→ Work to do
Print, exactly as given, each line of the data from the line containing "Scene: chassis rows" up to and including its last line.

→ Source material
_ _ _
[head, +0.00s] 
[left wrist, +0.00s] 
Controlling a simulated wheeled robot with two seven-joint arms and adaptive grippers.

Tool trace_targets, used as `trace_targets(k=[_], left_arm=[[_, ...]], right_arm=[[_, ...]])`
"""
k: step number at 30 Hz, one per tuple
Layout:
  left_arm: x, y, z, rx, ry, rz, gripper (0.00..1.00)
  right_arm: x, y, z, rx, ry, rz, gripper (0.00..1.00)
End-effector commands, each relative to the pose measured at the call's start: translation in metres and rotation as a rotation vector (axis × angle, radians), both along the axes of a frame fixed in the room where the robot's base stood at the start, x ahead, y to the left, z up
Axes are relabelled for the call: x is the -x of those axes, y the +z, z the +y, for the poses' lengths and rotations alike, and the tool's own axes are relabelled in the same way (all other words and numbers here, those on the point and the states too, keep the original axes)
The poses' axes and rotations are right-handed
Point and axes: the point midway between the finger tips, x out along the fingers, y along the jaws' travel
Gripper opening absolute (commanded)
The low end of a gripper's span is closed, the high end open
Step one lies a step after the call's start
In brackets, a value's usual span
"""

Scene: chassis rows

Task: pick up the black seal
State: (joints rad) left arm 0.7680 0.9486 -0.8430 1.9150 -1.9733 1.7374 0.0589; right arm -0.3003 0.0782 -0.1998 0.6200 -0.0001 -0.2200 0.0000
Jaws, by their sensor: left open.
_ _ _
→ Solution to this problem
Scene: chassis rows

Task: pick up the black seal
State: (joints rad) left arm 0.7680 0.9486 -0.8430 1.9150 -1.9733 1.7374 0.0589; right arm -0.3003 0.0782 -0.1998 0.6200 -0.0001 -0.2200 0.0000
Jaws, by their sensor: left open.

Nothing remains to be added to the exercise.